The request
Extract the lines that carry the string "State" from the listing.

Source material

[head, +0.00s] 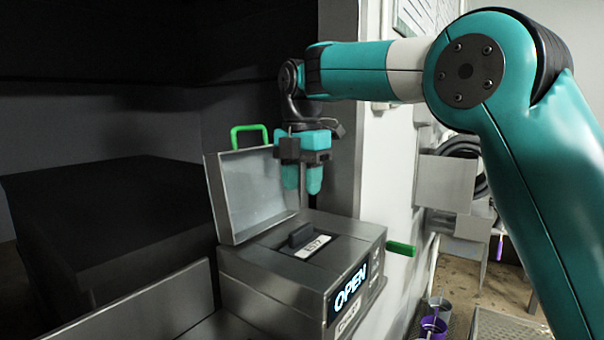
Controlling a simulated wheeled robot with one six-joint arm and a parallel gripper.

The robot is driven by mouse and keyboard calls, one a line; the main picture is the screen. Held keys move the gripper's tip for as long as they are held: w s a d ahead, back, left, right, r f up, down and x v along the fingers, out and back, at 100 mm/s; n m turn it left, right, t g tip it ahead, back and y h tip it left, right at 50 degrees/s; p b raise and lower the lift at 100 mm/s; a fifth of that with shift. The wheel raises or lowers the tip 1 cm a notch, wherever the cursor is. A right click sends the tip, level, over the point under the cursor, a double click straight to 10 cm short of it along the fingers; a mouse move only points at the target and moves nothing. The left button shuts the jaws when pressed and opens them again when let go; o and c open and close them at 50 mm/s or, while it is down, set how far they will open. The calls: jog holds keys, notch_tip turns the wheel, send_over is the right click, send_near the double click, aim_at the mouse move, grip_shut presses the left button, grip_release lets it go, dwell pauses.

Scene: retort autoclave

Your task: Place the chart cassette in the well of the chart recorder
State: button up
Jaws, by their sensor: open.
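The chart recorder (270,275) is a grey metal box with its lid (258,190) raised. The lid has a green handle. A lit display on its front reads "OPEN". The chart cassette (325,257) is dark, with a raised grip tab and a white label, and sits in the well in the recorder's top. It looks flat there; how deep it sits I cannot tell. My gripper (302,180) points down above the recorder, in front of the raised lid. Its teal fingers are apart with nothing between them. A gap shows between the fingertips and the cassette tab.
A green lever (401,248) sticks out right of the recorder. A pale wall panel (383,190) stands close behind the gripper. A large dark block (100,230) fills the left. Purple-rimmed containers (433,325) stand low at the right. A metal ledge runs along the lower left.

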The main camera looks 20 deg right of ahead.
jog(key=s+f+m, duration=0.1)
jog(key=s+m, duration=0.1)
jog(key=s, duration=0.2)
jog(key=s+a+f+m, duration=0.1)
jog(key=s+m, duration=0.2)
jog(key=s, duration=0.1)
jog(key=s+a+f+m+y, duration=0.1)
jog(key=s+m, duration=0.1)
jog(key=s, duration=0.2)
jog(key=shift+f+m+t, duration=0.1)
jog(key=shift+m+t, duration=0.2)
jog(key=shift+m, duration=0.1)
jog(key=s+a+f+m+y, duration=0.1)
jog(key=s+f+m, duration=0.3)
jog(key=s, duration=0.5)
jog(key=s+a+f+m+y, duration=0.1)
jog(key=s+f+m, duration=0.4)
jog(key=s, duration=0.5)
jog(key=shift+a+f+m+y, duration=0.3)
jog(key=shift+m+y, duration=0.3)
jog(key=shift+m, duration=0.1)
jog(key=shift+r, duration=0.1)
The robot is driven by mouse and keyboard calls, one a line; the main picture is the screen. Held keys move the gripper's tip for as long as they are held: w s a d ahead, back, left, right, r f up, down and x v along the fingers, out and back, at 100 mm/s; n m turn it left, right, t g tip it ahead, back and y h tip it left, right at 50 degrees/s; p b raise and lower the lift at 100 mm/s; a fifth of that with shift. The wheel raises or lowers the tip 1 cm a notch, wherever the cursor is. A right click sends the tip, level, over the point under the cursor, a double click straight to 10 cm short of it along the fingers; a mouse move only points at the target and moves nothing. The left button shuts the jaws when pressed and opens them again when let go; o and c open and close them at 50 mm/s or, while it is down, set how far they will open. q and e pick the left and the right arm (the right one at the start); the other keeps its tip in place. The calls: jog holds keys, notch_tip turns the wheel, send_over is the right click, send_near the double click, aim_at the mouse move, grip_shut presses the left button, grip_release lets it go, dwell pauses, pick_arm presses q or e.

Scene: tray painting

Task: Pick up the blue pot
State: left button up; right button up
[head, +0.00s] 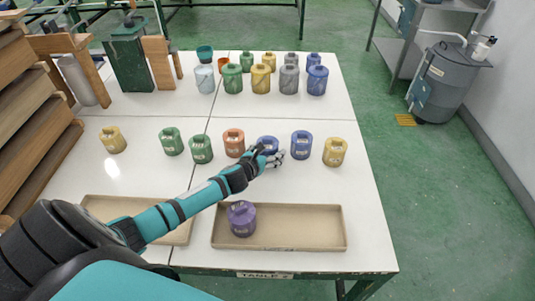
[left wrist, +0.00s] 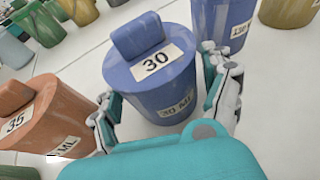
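A blue pot (head: 267,142) stands in the middle row on the white table, partly hidden by my left gripper (head: 272,158). In the left wrist view the blue pot (left wrist: 150,62) has a block-shaped lid handle and a label reading 30. My left gripper (left wrist: 168,108) is open, with one finger on each side of the pot's lower body; I cannot tell whether either finger touches it. A second blue pot (head: 301,146) stands just to the right, and it also shows in the left wrist view (left wrist: 222,22). My right gripper is not in view.
An orange pot (head: 234,143) stands close on the left, and a yellow pot (head: 335,152) farther right. A beige tray (head: 300,228) at the front holds a purple pot (head: 241,218). Another beige tray (head: 110,208) lies left. Several pots stand in the back row.

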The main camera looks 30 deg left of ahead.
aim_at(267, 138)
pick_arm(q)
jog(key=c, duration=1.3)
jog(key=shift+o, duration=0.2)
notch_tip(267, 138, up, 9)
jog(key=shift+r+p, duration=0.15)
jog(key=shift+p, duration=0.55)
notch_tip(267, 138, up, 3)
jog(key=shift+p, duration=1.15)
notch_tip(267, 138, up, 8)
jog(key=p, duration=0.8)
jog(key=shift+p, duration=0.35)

Exercise solution
State: button up
State: left button up; right button up

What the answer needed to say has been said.